Corporate Pathology and the Suicide Economy (2010)[edit]

Full text online

  • The defining agenda of the Era of Empire has centered on unifying the planet’s territory and resources under centralized institutions with the power to impose order in the name of peace and prosperity... Far from bringing universal peace and prosperity, however, the dark side of their legacy is a world of enormous inequality, violence, repression, and environmental destruction.
  • Those who sit atop the resulting pyramids of power all too often use their favored positions for personal gain at expense of those less favored. It was true for the kings and emperors who ruled by divine right. It is true for many of the political elites who hold power by electoral mandate. And it is true for many corporate CEOs, as the Enron scandal revealed so dramatically.
  • Over the past twenty years there has been an enormous shift in power from the institutions of the state to global corporations with economic resources far greater than those of most states and with a global reach that places them beyond accountability to any persons, place, or public institution. Through the processes of corporate globalization humanity is moving rapidly toward Empire’s ultimate goal of unifying the world’s people under a unified system of governance.
  • As power begets power and competition becomes more ruthless, the appetites of the wealthy become more extravagant and the excluded become more desperate. The growing gap erodes trust and institutional legitimacy, which in turn compels an ever greater diversion of resources to security measures — from car alarms and security guards to police and prisons.

The Post-Corporate World: Life After Capitalism (2012)[edit]

  • In the 1980s capitalism triumphed over communism. In the 1990s it triumphed over democracy and the market economy.
  • For those of us who grew up believing that capitalism is the foundation of democracy and market freedom, it has been a rude awakening to realize that under capitalism, democracy is for sale to the highest bidder and the market is centrally planned by global megacorporations larger than most states.

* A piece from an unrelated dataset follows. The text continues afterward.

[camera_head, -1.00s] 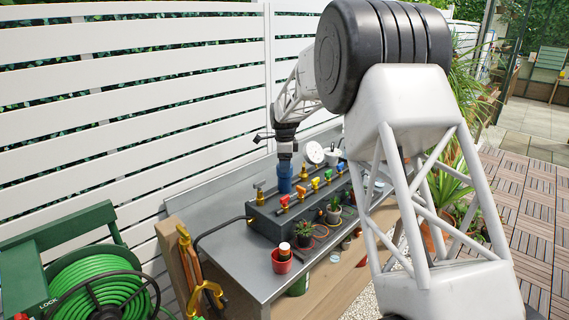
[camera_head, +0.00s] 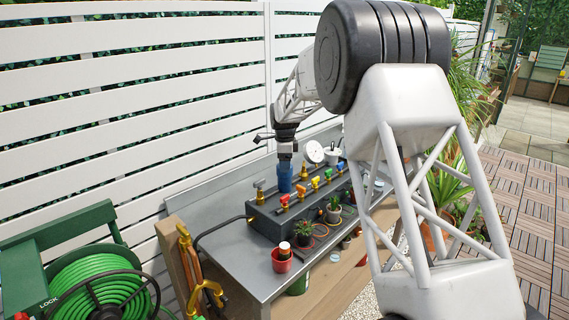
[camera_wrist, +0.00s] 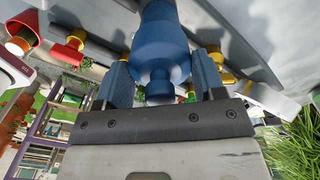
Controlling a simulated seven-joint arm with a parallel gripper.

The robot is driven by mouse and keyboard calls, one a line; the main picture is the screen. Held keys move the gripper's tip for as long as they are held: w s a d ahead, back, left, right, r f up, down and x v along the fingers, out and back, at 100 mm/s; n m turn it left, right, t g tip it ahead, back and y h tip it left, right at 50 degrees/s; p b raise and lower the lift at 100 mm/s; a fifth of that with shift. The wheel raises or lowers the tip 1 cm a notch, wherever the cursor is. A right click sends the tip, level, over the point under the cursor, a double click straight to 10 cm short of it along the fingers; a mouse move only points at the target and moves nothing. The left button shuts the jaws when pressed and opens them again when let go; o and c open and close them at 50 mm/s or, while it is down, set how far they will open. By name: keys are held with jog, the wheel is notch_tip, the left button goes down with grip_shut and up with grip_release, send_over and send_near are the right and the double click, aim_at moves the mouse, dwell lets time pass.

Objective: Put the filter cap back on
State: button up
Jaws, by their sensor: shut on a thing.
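A blue cap-like part (camera_head: 285,183), which I take to be the filter cap, is below my gripper (camera_head: 285,164) at the back of the dark manifold block. In the wrist view my gripper (camera_wrist: 162,70) has a finger on each side of the blue part's narrow knob (camera_wrist: 159,92) and is shut on it. The wider blue body (camera_wrist: 160,40) extends away from the fingers. The cap's lower edge is hard to make out in the head view, so I cannot tell whether it is seated on anything.
The dark manifold block (camera_head: 264,224) carries a row of coloured valves (camera_head: 314,183) close to the gripper. A white gauge (camera_head: 314,152) stands behind. Potted plants (camera_head: 305,236) and a red pot (camera_head: 282,264) stand in front. The metal bench (camera_head: 225,255) is clear at left.

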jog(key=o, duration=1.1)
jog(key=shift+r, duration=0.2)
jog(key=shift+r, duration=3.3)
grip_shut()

The New Economy: A Living Earth System Model (2016)[edit]

Full text online

  • The current system failure is thousands of years in the making and touches on every aspect of society. There is no magic-bullet solution. Nor will marginal adjustments to the current self-destructive system suffice. We must reinvent our culture and our institutions from the bottom up. The observations I share in this report are the product of my life experience, much of it living and working in Africa, Asia, and Latin America...
  • The goal is a new economic system that supports three essential and inseparable outcomes: Ecosystem Health and Balance: It must value life above all else and support individuals and communities in growing the generative capacity of Earth’s biosphere, while meeting human needs within the limits of that capacity.
    Shared Prosperity: It must support the sharing of resources to meet the essential needs of all people by securing their right of access to a means of living.
    Living Democracy: It must give each person an active voice in the decisions that affect his or her life, and support the just and nonviolent resolution of conflict through processes that are both inclusive and transparent.
  • I call the next system economy a “living” economy, because its underlying design principles come from our understanding of healthy living systems.
  • By contrast, the system now in place: Counts Ecosystem Destruction for Financial Gain as Wealth Creation: It values life only for its market value. And counts as wealth creation the depletion of Earth’s capacity to support life in order to grow the financial assets of those who already have financial assets far beyond any need. This assures both the systematic depletion of Earth’s capacity to support life and increasing control of what remains of that capacity by a tiny oligarchy.... Encourages and celebrates ever more excessive and wasteful consumption by the few while reducing the many to increasing desperation and exclusion from access to the essential means of living—including clean air to breath, water to drink, fertile soils to grow food, and a place to live....Limits Meaningful Participation in Rule Making to the Winners in a Rigged Game: A corporate dominated, money-driven political system puts the power to make the rules in the hands of those who profit from environmental destruction and economic exclusion, thus creating a positive feedback loop reinforcing political choices that assure ultimate system collapse.
  • I call this system a “suicide” economy because it is systematically destroys the foundations of its own—and our—existence. Also known as capitalism, it is dedicated to what Pope Francis calls the idolatry or worship of money. The terminally destructive outcomes of the suicide economy are not acts of nature. They are the result of human choices. We can make different choices, but to do so we must understand where we went wrong and why.
  • Establishment interests are gaming the political system. They support Democrats who blame corporations for our problems. They support Republicans who blame government. We the people line up on one side or the other and are so focused on the opposing party as villain, we fail to notice the extent to which corporate power and government power are unified in the cause of corporate rule, through the oligarchy’s control of money, markets, politics, and media.
  • The challenge at hand goes far beyond making some adjustments to our economic policies and institutions. We must take the step to a new human civilization defined by a mature relationship to one another and Earth’s community of life.
  • Modern humans appeared some 200,000 years ago. Human activity began to change Earth’s carbon balance roughly 200 years ago. Then, just a bit over twenty years ago, the World Wide Web created the potential for humans to communicate, think, and act as a planetary species with a collective awareness of the global impact of our presence.
  • Time is rapidly running out... Given what is at stake, we must assume we still have time and act with the speed and determination we might muster if Earth were under attack by alien invaders. In the words of Pogo, the comic strip character, “We have met the enemy and he is us.”
  • Fortunately, the emergence of a new consciousness and the new organizing structures required to actualize our potential for responsible planetary citizenship is already underway. Our mutual awakening is unfolding at an accelerating pace as collapse of critical Earth systems unfolds.
  • The stronger the relationships of community, the less the need for the formal control structures of government. A primary need of the moment, however, is to use the power of government to curb the power of corporations, clean up the messes that corporations create, and facilitate natural processes of community building. Government is currently failing at all three for an evident reason. Global corporations control the political process and thereby control government.